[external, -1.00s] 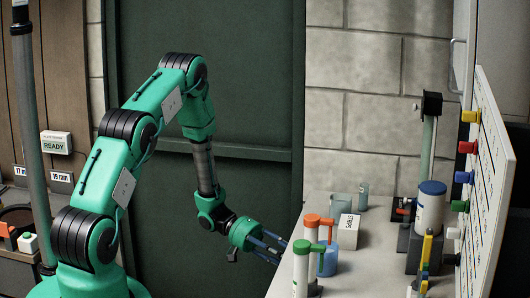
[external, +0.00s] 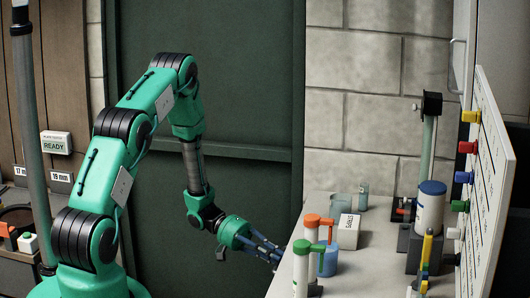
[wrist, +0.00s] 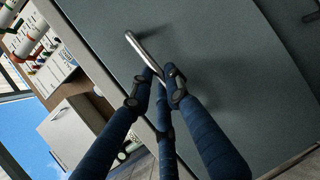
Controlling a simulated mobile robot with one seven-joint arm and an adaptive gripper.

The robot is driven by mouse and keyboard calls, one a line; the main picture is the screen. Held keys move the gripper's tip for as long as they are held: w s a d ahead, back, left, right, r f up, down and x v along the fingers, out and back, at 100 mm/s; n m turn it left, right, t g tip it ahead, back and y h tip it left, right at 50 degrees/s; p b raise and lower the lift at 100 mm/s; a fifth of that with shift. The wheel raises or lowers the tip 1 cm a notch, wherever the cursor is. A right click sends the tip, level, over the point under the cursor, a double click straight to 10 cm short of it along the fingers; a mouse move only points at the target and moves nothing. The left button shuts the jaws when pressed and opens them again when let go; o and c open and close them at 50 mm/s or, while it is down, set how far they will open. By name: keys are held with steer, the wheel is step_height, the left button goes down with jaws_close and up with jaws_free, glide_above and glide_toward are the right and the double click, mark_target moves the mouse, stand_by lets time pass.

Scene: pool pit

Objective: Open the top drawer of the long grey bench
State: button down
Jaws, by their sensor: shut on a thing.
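The long grey bench (external: 350,272) runs along the right of the external view, its front face mostly out of sight. In the wrist view a flat grey drawer front (wrist: 225,60) fills much of the picture, with a slim metal bar handle (wrist: 138,46) on it. My gripper (external: 276,257) is at the bench's left side, below its top edge. In the wrist view its blue fingers (wrist: 165,80) are shut on the handle. The fingertips hide part of the bar. I cannot tell how far the drawer stands out.
On the bench top stand orange- and green-topped bottles (external: 313,235), a white label box (external: 348,231), a blue-capped jar (external: 431,207) and a board with coloured clips (external: 490,185). A dark green door (external: 240,90) is behind my arm. The floor left of the bench looks clear.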

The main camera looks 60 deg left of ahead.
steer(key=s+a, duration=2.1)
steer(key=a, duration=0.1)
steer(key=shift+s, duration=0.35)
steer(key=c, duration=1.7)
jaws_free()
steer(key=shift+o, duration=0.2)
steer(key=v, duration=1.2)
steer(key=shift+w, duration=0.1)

— Your task —
Set the lines above down again, word for word, from the first through the one containing "State: button down"; pictures excluded.

— Response to the task —
[external, -1.00s] 
[external, +0.00s] 
[wrist, +0.00s] 
Controlling a simulated mobile robot with one seven-joint arm and an adaptive gripper.

The robot is driven by mouse and keyboard calls, one a line; the main picture is the screen. Held keys move the gripper's tip for as long as they are held: w s a d ahead, back, left, right, r f up, down and x v along the fingers, out and back, at 100 mm/s; n m turn it left, right, t g tip it ahead, back and y h tip it left, right at 50 degrees/s; p b raise and lower the lift at 100 mm/s; a fifth of that with shift. The wheel raises or lowers the tip 1 cm a notch, wherever the cursor is. A right click sends the tip, level, over the point under the cursor, a double click straight to 10 cm short of it along the fingers; a mouse move only points at the target and moves nothing. The left button shuts the jaws when pressed and opens them again when let go; o and c open and close them at 50 mm/s or, while it is down, set how far they will open. By name: keys are held with steer, the wheel is step_height, the left button goes down with jaws_close and up with jaws_free, glide_above and glide_toward are the right and the double click, mark_target moves the mouse, stand_by lets time pass.

Scene: pool pit

Objective: Open the top drawer of the long grey bench
State: button down

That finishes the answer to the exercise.